Message par Max Schreck »

Il Grande racket (Big racket), 1976
Une bande organisée fait règner la terreur chez d'honnêtes commerçants romains, contraints de payer pour leur protection. Après avoir tenté en vain de démanteler ce réseau et parce qu'il refuse de se soumettre à sa hierarchie, l'inspecteur Nico est renvoyé de la police. Il va rassembler autour de lui les victimes des malfrats, désireux comme lui de se faire justice. Voilà le genre de film qui semble n'exister que pour justifier l'expression "plaisir coupable". Soit une solide série B, seventies jusqu'au bout des moustaches, faisant l'apologie de l'autodéfense avec une irresponsabilité réjouissante. Castellari n'y va en effet pas avec le dos du fusil à pompe pour nous montrer des vrais salopards bien sadiques harceler de pauvres commerçants sans défense, avec une police évidemment entravée par l'administration et des juges corrompus. Le héros lui-même (Fabio Testi), s'avère être un flic bien réac' aux relents clairement xénophobes. « Bientôt ce seront nous les immigrés ! », enrage-t-il après s'être fait tabasser. Évidemment il partage une virile amitié avec son partenaire, et il ne fait aucun doute pour le public que ce dernier est appelé à crever au bout d'une demi-heure syndicale, entraînant l'inévitable désir de vengeance de notre héros. C'est violent, c'est complaisant, c'est idiot, c'est drôle (un grand merci aux doubleurs, il y a du beau monde). J'aurais bien cité quelques répliques mais ma mémoire me lâche.

Il y a un plan incroyable qui m'a vraiment fait mourir de rire : lorsque les vilains balancent Fabio Testi à bord de sa bagnole dans un précipice. Castellari a placé sa caméra à l'intérieur du véhicule qui fait des tonneaux, et nous montre en live Testi se faire retourner la face, en se prenant l'intégralité du contenu de l'habitacle dans la gueule, apparemment sans trucage ! C'est tellement fou pour un résultat tellement aberrant qu'on hallucine autant qu'on rigole. Le meilleur du film venant sans doute dans son dernier acte, lorsque Dirty Nico décide de régler ses comptes en allant recruter des types qui sont clairement devenus de dangereux psychopathes suite à leur traumatisme. Un restaurateur, dont la fille s'est suicidée suite à son viol, a constamment les yeux exorbités et la bave aux lèvres, rêvant d'exterminer la racaille par centaines. Un champion de ball-trap a vu sa femme violée et brûlée vive, et caresse désormais bizarrement son fusil à lunette en fantasmant de faire un carton sur des cibles humaines. Un trafiquant de drogue qui s'est fait renverser par une voiture, portant depuis une sorte de minerve en métal pour soutenir sa nuque brisée. Bref, c'est une joyeuse bande d'inadaptés sociaux qui se réunit pour un dernier baroud. Ça canarde méchamment, ça meurt en faisant des cabrioles au ralenti, ça explose et ça gicle... Rythme excellent, personnages rigolos, mise en scène franchement bien foutue, excellent score pop... Que demande le peuple ?

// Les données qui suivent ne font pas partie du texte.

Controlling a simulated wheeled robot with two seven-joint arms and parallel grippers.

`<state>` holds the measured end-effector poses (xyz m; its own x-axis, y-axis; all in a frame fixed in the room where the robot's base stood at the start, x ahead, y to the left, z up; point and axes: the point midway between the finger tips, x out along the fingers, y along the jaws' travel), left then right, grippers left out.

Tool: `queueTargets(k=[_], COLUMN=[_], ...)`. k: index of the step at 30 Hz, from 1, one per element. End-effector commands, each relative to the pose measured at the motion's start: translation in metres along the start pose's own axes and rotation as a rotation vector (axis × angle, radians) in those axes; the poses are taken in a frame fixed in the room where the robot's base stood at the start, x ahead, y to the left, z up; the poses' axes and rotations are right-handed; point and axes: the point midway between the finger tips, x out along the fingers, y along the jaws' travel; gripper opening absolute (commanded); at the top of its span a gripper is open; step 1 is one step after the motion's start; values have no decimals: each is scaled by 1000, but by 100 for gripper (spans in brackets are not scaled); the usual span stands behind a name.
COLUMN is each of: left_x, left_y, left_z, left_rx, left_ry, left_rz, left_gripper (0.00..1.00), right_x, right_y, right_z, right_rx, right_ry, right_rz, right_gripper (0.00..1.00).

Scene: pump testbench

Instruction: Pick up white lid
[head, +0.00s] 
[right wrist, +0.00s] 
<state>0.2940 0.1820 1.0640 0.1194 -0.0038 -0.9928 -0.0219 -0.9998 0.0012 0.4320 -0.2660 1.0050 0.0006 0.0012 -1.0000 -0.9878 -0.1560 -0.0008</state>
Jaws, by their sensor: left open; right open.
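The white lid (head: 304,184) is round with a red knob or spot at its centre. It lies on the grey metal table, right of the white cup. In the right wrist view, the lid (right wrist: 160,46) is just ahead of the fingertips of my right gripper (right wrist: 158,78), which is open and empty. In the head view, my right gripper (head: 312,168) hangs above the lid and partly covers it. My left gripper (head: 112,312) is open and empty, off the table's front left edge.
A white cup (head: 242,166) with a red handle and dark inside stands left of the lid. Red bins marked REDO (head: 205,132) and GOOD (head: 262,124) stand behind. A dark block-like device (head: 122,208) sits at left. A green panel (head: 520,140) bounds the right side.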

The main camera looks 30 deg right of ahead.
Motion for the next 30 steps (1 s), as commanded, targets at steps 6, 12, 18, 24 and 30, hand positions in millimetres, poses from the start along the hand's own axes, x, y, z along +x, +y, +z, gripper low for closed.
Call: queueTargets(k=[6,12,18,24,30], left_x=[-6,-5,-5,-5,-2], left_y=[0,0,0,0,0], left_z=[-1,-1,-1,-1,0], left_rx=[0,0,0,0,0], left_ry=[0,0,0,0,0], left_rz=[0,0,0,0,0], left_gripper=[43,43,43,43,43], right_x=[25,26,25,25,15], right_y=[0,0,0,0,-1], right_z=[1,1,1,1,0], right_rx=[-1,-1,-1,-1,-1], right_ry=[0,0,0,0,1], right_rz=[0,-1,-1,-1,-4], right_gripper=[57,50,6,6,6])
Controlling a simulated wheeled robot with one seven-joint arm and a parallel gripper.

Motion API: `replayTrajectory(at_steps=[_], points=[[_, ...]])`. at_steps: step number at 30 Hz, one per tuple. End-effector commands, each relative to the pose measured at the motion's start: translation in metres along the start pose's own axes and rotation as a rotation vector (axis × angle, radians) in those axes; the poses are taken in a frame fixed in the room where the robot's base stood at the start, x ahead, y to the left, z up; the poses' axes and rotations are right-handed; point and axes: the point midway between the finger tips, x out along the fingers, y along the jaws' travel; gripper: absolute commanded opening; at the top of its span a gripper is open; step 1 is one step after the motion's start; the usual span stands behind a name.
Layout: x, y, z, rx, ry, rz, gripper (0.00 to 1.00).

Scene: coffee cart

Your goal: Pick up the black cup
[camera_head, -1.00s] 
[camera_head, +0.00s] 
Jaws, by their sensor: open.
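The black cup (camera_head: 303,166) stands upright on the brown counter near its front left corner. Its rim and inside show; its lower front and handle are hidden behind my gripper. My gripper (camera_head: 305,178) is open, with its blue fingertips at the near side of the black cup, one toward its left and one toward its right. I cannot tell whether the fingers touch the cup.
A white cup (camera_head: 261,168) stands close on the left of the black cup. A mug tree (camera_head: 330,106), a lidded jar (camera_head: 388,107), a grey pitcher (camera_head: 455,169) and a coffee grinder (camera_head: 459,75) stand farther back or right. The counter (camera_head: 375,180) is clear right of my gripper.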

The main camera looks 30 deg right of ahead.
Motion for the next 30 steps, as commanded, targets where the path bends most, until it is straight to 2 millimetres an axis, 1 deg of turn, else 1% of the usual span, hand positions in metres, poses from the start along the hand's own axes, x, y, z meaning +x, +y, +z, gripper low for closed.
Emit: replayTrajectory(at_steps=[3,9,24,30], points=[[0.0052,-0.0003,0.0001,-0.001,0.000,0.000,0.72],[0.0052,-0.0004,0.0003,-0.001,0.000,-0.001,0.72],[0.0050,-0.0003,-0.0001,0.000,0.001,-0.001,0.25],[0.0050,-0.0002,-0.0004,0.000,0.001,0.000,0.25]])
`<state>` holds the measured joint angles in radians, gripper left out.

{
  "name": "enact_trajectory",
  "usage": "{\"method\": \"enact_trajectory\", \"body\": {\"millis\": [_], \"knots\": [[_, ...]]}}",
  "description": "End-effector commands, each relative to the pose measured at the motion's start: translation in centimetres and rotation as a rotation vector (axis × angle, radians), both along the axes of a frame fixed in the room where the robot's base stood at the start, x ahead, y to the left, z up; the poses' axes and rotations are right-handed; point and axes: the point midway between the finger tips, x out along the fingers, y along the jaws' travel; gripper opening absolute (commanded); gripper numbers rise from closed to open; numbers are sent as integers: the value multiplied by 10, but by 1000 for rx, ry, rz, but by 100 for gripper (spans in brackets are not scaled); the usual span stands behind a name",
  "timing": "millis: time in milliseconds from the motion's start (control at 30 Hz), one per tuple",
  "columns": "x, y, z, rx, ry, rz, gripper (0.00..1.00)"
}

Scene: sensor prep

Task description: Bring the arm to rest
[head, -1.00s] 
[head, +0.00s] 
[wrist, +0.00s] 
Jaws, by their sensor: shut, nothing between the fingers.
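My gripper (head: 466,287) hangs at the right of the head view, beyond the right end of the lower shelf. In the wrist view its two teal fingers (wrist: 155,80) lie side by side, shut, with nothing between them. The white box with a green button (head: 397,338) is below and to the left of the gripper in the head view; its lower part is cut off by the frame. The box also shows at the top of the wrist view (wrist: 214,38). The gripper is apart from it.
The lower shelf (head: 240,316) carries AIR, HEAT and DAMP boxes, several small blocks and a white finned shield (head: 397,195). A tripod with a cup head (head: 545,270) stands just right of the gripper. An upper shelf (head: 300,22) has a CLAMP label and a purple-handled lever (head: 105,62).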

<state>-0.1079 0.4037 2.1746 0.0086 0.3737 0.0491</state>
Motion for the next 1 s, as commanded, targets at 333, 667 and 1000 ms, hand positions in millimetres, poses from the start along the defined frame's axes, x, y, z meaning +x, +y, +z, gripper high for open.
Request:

Les Nouveaux barbares, 1982
Un Mad Max du pauvre qui pompe sans vergogne (mais aussi sans talent) le film de Miller. Quasiment pas de scenar, mais une curieuse insistance à proposer quand même des scènes dialoguées qui n'ont rien à dire. Sur la Terre dévastée après un ultime conflit nucléaire, une espèce de secte menée par George Eastman a le curieux projet d'exterminer les survivants tout en déplorant qu'il n'y ait plus aucune forme de vie sur la planète (si j'ai bien compris). Face à eux, un guerrier super balèze vient protéger les gentils. Bagnoles customisées en carton, explosions de mannequins en mousse sous toutes les coutures, courses-poursuites dans des carrières. Le plus beau étant sans doute les bruitages atroces qui accompagnent les véhicules et les coups de feu. Le score est quand à lui "assuré" par Claudio Simonetti des Goblin et est une horreur bontempiesque.

Débarquant de nulle part pour seconder notre héros, Fred Williamson fait des interventions franchement irresistibles, notamment ses punchlines ahurissantes destinées à prouver son statut de mâle dominant auprès des femmes. Et puis il faut le voir prendre tout son temps pour venir au secours de son pote alors que celui-ci passe un sale quart d'heure (genre le mec se fait traîner au sol par un buggy, tandis que Fred monte son arc avec une lenteur presque sadique). N'oublions pas le gamin tête à claque pour compléter la galerie, et l'on obtient une série B bien idiote, heureusement pas trop mal filmée (Castellari sait composer un cadre en scope), et généreuse en action.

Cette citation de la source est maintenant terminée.